__To be done__.
Set down the lines that begin at the top of the records and end with the line containing "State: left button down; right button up", and drop every picture.

__Stored rows__.
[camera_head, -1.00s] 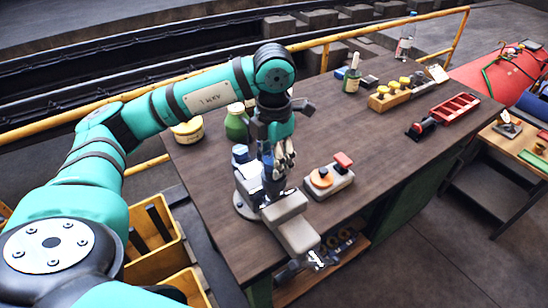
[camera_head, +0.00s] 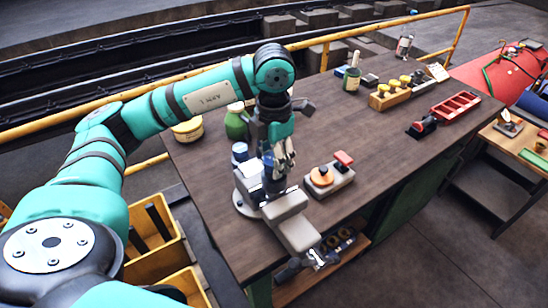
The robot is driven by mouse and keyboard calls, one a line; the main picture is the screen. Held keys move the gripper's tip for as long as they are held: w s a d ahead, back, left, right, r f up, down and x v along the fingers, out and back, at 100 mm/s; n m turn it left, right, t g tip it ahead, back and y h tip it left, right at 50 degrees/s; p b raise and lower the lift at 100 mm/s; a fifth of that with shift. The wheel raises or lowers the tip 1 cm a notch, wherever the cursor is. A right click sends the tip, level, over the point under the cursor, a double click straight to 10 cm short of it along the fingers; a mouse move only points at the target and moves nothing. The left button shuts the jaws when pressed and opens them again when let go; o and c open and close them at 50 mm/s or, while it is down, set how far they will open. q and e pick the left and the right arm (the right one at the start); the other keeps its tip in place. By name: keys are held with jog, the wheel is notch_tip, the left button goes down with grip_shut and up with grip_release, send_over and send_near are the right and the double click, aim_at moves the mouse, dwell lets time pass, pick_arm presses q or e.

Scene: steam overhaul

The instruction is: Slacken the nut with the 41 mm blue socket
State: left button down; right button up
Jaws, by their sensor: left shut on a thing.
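My left gripper (camera_head: 283,160) is over the grey vise (camera_head: 291,205) at the near edge of the dark bench. It is shut on a dark blue socket (camera_head: 272,182), which stands roughly upright at the vise jaws. The fingers hide part of the socket. The nut is not visible, so I cannot tell whether the socket is around it. Another blue piece (camera_head: 240,152) stands behind the vise. The size marking on the socket cannot be read. My right gripper is not in view.
A green bottle (camera_head: 236,124) and a cream tin (camera_head: 188,132) stand behind. A wooden block with yellow knobs (camera_head: 392,96) and a red tray (camera_head: 455,107) lie farther right. The bench middle is clear.

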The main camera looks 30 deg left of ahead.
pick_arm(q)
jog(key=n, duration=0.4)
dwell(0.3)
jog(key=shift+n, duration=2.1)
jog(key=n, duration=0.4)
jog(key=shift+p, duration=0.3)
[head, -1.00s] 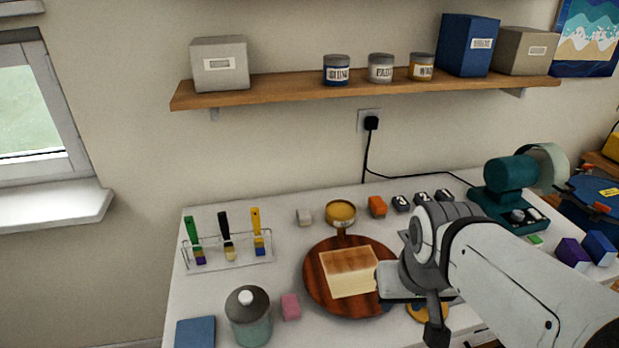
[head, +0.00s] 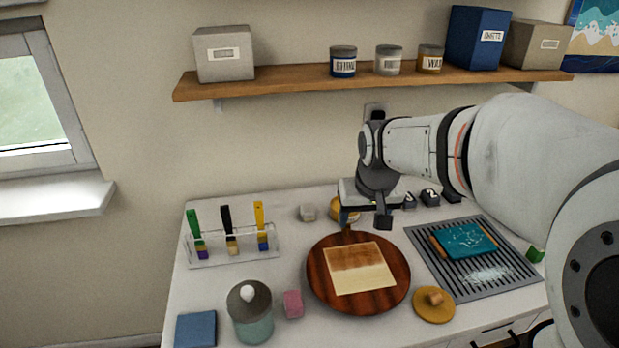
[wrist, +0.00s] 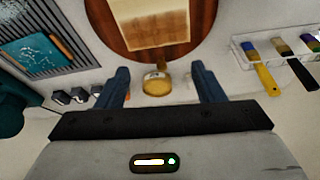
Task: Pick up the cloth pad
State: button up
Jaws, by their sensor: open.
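A flat blue square (head: 196,330), which looks like the cloth pad, lies at the table's front left corner. It is not visible in the wrist view. My gripper (wrist: 163,76) is open and empty, with its two blue fingers apart. In the head view my gripper (head: 352,208) is at the back of the table, behind the round wooden board and far from the blue square.
A grey-lidded jar (head: 251,318) and a pink block (head: 293,304) stand right of the blue square. The round wooden board (head: 318,285) holds a tan panel (head: 360,270). A brush rack (head: 232,250) stands at back left. A ribbed tray (head: 440,280) holds a teal panel (head: 464,240).

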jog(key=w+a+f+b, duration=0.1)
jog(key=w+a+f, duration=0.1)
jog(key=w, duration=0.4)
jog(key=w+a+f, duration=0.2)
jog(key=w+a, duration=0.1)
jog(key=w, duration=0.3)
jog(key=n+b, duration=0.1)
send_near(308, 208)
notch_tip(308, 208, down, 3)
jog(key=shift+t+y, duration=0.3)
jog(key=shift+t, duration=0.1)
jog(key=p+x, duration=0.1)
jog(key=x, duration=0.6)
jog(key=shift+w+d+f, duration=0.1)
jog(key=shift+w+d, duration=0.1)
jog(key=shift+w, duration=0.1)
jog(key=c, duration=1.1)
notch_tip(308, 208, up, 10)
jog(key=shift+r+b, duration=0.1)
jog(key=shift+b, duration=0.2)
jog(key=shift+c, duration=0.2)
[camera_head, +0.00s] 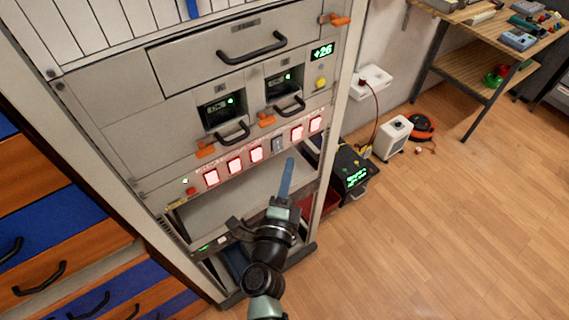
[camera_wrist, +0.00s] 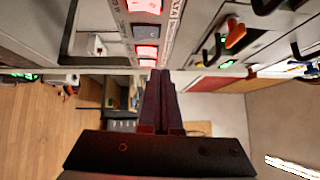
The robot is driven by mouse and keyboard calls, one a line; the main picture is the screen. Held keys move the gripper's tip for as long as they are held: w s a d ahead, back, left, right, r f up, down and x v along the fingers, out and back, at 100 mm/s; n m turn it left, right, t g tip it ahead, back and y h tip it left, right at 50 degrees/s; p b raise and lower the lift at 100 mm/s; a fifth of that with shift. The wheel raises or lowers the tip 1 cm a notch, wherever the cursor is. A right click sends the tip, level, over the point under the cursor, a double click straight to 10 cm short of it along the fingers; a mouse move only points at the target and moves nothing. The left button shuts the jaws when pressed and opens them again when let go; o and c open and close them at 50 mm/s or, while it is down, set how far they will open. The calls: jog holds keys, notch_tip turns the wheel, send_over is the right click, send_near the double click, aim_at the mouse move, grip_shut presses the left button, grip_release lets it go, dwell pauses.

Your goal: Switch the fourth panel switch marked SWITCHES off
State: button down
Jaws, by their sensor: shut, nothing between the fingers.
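The switch row on the rack panel holds several rocker switches. The fourth switch from the left (camera_head: 278,145) is dark grey and unlit; the switches on both sides of it glow red. In the wrist view the dark switch (camera_wrist: 144,32) sits between lit ones, near the top. My gripper (camera_head: 290,162) has its fingers together with nothing between them. Its tips show just below and right of the fourth switch in the head view. In the wrist view the shut fingers (camera_wrist: 159,76) point up toward the switch row. I cannot tell whether the tips touch the panel.
Black-handled modules (camera_head: 232,133) and orange levers (camera_head: 266,120) sit above the row. A small red button (camera_head: 191,191) is at its left end. An open rack bay (camera_head: 228,197) lies below. A wooden drawer cabinet (camera_head: 45,250) stands left.

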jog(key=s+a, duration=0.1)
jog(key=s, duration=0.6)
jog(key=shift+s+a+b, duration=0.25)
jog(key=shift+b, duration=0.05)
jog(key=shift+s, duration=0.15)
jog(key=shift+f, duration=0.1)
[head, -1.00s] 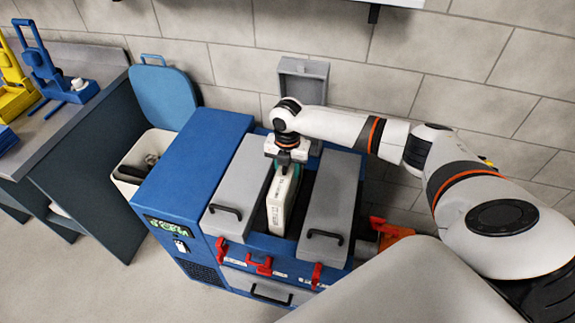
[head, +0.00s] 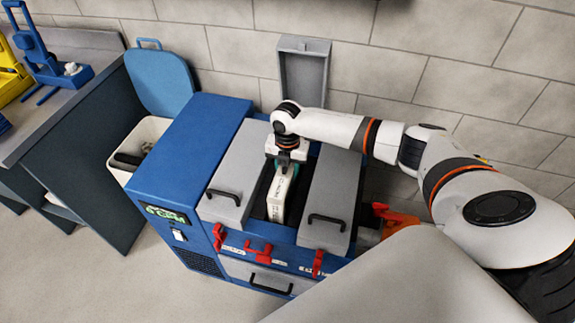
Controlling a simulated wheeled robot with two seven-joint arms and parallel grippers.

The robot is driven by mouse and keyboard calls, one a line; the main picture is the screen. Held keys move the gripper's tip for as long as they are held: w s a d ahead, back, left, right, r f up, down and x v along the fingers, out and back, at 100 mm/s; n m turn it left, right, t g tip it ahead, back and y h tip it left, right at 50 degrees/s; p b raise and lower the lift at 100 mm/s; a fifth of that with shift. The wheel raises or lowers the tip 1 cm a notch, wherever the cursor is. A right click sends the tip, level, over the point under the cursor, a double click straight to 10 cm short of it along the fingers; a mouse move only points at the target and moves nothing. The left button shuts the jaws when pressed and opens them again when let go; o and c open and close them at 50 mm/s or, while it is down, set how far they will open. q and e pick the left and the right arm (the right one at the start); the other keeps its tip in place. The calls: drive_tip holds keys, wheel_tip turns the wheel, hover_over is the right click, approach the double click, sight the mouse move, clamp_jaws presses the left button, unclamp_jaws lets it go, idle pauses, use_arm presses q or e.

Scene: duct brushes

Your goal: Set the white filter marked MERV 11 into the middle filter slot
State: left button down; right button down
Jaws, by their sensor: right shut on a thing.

__Output for this task__.
[camera_head, -1.00s] 
[camera_head, +0.00s] 
The robot is driven by mouse and keyboard calls, one a line; the main picture is the screen. Held keys move the gripper's tip for as long as they are held: w s a d ahead, back, left, right, r f up, down and x v along the fingers, out and back, at 100 mm/s; n m turn it left, right, t g tip it ahead, back and y h tip it left, right at 50 degrees/s; p b raise and lower the lift at 100 mm/s; a fifth of that with shift. The wheel raises or lowers the tip 1 cm a notch, wherever the cursor is. A right click sends the tip, level, over the point under the cursor, a double click straight to 10 cm short of it along the fingers; a mouse move only points at the target and moves nothing. The left button shuts the jaws when pressed and opens them again when let go; o and c open and close them at 50 mm/s or, while it is down, set how far they will open. q and e pick the left and the right arm (the right one at the start); the other keeps its tip in place. By name: keys are held with jog, the wheel is notch_tip, the left button goes down with grip_shut and up with grip_release, send_over and send_near are the right and the double click, aim_at moves the mouse, dwell lets time pass, pick_arm presses q or e.

Scene: steam overhaul

The instruction is: Slacken the nut with the 41 mm blue socket
State: left button down; right button up

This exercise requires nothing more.